Exercise brief
Without the pictures, write out all the lines below exactly as they appear.
* begin Data block *
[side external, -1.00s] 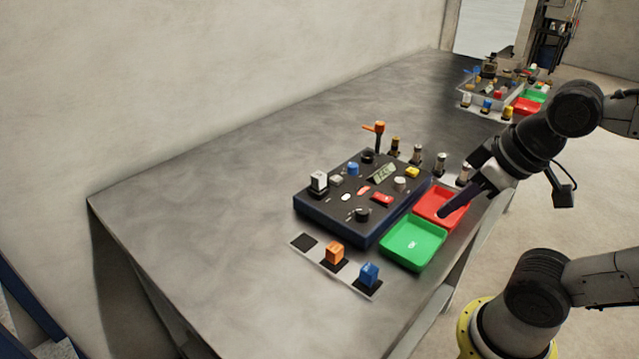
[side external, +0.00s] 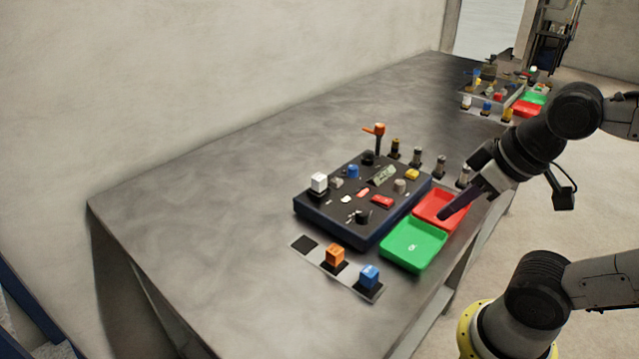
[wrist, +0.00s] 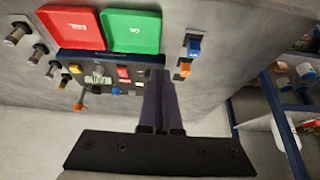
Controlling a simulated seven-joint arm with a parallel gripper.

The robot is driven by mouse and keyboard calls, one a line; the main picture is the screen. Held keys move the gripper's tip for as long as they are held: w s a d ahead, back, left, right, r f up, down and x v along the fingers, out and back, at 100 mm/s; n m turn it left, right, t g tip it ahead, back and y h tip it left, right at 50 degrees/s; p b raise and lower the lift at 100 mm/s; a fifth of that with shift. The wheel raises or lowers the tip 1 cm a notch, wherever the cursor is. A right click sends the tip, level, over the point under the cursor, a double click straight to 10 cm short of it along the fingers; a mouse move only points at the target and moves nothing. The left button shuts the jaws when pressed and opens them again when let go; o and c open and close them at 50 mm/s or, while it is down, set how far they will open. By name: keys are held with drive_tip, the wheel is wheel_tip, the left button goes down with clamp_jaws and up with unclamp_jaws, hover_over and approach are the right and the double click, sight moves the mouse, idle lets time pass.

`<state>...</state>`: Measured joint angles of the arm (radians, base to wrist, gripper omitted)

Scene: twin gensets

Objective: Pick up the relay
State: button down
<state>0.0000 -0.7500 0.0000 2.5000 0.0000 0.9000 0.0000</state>
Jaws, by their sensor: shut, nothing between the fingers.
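Three block-shaped pieces could be the relay; I cannot tell which one is meant. A white block (side external: 319,181) stands at the left corner of the dark panel (side external: 330,225). An orange block (side external: 335,254) and a blue block (side external: 369,274) sit on the grey strip in front of the panel. In the wrist view the blue block (wrist: 194,46) and orange block (wrist: 185,70) lie right of the fingers. My gripper (side external: 442,215) is shut and empty, its tips over the red tray. It also shows in the wrist view (wrist: 159,76).
A red tray (side external: 459,205) and a green tray (side external: 413,257) lie along the panel's right side. Upright cylindrical parts (side external: 440,164) stand behind them. A second similar set (side external: 490,90) is at the far end. The table's left side is clear.

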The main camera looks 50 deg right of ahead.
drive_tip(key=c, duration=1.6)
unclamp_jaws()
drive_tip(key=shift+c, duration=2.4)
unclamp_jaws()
* end Data block *
Task output
[side external, -1.00s] 
[side external, +0.00s] 
[wrist, +0.00s] 
Controlling a simulated seven-joint arm with a parallel gripper.

The robot is driven by mouse and keyboard calls, one a line; the main picture is the screen. Held keys move the gripper's tip for as long as they are held: w s a d ahead, back, left, right, r f up, down and x v along the fingers, out and back, at 100 mm/s; n m turn it left, right, t g tip it ahead, back and y h tip it left, right at 50 degrees/s; p b raise and lower the lift at 100 mm/s; a fifth of that with shift. The wheel raises or lowers the tip 1 cm a notch, wherever the cursor is. A right click sends the tip, level, over the point under the cursor, a double click straight to 10 cm short of it along the fingers; a mouse move only points at the target and moves nothing. The left button shuts the jaws when pressed and opens them again when let go; o and c open and close them at 50 mm/s or, while it is down, set how far they will open. By name: keys are held with drive_tip, the wheel is wheel_tip, the left button goes down with clamp_jaws and up with unclamp_jaws, hover_over and approach are the right and the double click, sight moves the mouse, idle lets time pass.

`<state>...</state>`: Measured joint angles of the arm (radians, base to wrist, gripper omitted)

Scene: twin gensets

Objective: Pick up the relay
State: button down
<state>0.0000 -0.7500 0.0000 2.5000 0.0000 0.9000 0.0000</state>
Jaws, by their sensor: shut, nothing between the fingers.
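Three block-shaped pieces could be the relay; I cannot tell which one is meant. A white block (side external: 319,181) stands at the left corner of the dark panel (side external: 330,225). An orange block (side external: 335,254) and a blue block (side external: 369,274) sit on the grey strip in front of the panel. In the wrist view the blue block (wrist: 194,46) and orange block (wrist: 185,70) lie right of the fingers. My gripper (side external: 442,215) is shut and empty, its tips over the red tray. It also shows in the wrist view (wrist: 159,76).
A red tray (side external: 459,205) and a green tray (side external: 413,257) lie along the panel's right side. Upright cylindrical parts (side external: 440,164) stand behind them. A second similar set (side external: 490,90) is at the far end. The table's left side is clear.

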The main camera looks 50 deg right of ahead.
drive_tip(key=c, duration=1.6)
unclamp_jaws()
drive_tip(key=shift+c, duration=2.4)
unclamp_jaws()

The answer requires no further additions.